Extracted records —
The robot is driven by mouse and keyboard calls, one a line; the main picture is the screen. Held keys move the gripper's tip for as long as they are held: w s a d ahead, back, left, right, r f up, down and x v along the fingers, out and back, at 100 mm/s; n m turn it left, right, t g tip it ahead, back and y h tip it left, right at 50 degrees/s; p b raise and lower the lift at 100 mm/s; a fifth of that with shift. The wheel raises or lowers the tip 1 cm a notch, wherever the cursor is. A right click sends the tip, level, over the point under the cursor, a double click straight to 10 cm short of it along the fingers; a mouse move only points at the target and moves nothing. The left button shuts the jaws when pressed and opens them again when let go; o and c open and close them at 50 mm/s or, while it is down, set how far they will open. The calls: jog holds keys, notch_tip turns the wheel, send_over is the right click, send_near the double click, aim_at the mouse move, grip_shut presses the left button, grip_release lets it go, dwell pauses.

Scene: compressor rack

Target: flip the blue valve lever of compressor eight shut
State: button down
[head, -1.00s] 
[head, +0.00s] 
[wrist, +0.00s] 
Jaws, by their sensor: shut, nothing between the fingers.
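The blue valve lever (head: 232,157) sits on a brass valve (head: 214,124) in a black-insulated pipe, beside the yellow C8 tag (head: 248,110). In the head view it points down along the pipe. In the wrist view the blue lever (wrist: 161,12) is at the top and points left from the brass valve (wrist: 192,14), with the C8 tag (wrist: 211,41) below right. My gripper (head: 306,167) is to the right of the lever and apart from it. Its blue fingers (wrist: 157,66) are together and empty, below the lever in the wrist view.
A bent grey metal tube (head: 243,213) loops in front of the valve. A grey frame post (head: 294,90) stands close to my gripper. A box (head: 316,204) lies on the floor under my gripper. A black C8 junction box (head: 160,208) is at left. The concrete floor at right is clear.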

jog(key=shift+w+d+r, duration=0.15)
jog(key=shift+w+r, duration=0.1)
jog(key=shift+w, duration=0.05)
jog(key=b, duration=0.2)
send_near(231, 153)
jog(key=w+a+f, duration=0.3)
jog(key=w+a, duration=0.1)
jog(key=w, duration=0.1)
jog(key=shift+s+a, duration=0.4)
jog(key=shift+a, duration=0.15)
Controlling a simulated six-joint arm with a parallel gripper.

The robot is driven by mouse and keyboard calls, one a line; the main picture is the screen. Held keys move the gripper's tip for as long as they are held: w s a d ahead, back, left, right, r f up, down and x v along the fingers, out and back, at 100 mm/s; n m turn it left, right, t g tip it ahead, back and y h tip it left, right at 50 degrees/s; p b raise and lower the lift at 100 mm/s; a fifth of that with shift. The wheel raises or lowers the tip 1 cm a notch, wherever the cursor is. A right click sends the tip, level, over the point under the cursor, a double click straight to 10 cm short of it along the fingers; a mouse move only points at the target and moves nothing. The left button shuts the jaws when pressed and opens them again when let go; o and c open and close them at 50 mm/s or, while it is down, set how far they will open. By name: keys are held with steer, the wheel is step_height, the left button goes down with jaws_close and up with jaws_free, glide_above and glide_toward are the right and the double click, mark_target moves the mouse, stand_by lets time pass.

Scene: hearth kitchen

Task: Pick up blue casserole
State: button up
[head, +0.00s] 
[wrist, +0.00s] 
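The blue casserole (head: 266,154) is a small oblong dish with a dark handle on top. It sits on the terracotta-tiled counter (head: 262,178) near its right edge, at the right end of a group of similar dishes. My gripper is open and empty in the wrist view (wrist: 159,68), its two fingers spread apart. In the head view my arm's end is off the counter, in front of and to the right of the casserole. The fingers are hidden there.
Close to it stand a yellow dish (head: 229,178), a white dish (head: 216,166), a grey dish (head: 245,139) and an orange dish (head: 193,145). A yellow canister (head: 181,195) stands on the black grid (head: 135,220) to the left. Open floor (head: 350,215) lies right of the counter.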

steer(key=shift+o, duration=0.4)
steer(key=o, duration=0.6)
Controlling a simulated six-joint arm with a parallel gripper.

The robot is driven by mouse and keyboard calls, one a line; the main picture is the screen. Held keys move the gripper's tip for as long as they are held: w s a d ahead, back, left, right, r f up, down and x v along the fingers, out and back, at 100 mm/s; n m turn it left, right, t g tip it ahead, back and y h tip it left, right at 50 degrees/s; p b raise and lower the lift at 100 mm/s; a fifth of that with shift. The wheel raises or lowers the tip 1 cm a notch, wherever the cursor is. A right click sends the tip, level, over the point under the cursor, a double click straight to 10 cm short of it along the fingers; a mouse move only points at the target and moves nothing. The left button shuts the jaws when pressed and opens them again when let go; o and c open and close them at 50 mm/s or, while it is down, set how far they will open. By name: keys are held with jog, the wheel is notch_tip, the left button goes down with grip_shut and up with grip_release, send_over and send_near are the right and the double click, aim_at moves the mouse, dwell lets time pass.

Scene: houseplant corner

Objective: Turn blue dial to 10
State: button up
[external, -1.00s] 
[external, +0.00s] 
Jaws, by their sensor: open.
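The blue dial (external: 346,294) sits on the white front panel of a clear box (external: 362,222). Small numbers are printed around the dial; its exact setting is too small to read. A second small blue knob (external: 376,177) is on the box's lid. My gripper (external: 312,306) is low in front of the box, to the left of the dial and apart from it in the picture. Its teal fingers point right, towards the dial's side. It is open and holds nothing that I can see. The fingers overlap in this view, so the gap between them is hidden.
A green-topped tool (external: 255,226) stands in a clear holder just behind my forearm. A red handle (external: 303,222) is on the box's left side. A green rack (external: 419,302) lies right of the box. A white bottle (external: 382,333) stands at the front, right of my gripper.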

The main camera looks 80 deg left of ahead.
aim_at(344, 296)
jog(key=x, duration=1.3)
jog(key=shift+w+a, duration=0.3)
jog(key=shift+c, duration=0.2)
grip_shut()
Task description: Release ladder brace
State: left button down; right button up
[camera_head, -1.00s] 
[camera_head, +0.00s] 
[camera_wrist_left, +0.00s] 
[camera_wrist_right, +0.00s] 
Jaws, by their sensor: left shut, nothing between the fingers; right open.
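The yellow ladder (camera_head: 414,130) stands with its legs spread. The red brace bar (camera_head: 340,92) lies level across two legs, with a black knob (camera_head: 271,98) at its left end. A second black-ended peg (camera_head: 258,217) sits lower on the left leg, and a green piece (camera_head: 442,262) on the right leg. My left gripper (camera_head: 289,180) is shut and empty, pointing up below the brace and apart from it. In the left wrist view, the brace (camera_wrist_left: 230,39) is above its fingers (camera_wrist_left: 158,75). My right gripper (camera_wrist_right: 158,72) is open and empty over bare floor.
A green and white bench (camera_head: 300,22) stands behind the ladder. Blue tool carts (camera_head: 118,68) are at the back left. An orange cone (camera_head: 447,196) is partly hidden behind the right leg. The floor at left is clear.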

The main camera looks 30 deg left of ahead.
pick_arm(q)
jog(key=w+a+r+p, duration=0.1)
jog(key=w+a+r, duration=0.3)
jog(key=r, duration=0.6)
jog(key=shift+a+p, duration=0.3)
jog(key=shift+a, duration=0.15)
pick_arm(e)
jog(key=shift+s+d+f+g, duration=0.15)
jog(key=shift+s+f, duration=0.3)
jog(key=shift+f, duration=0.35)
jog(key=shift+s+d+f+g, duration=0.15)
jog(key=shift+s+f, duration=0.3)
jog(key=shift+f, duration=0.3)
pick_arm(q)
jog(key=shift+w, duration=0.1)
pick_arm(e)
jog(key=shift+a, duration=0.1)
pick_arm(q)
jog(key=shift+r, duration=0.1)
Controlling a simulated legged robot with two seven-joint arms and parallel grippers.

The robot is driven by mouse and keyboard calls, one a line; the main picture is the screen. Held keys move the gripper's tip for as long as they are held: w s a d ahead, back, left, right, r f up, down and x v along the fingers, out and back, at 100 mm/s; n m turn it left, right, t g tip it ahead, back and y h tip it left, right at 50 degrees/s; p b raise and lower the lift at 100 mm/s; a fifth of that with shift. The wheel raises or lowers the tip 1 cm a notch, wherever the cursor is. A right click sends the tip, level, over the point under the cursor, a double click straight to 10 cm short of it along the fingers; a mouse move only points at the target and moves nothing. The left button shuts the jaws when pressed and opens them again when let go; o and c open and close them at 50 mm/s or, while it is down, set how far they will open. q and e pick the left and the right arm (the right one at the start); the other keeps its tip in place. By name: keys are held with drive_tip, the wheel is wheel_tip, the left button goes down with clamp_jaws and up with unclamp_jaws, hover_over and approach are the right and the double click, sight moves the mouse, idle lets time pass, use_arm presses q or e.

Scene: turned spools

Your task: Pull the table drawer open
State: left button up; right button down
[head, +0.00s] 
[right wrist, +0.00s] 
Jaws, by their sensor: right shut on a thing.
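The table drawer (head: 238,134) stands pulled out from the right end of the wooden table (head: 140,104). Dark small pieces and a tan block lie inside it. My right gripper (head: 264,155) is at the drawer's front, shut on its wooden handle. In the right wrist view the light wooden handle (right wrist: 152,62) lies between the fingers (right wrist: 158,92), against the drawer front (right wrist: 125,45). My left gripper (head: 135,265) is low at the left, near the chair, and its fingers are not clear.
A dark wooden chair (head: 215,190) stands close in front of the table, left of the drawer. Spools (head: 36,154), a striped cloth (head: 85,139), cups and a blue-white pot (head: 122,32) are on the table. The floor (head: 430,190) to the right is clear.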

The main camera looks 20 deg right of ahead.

Exercise details —
Look above for the line that contains "Scene: houseplant corner". Starting there, transcribe every line exactly until you have copied the line that contains "[external, +0.00s]".

Written response —
Scene: houseplant corner

Objective: Turn blue dial to 10
State: button up
[external, -1.00s] 
[external, +0.00s] 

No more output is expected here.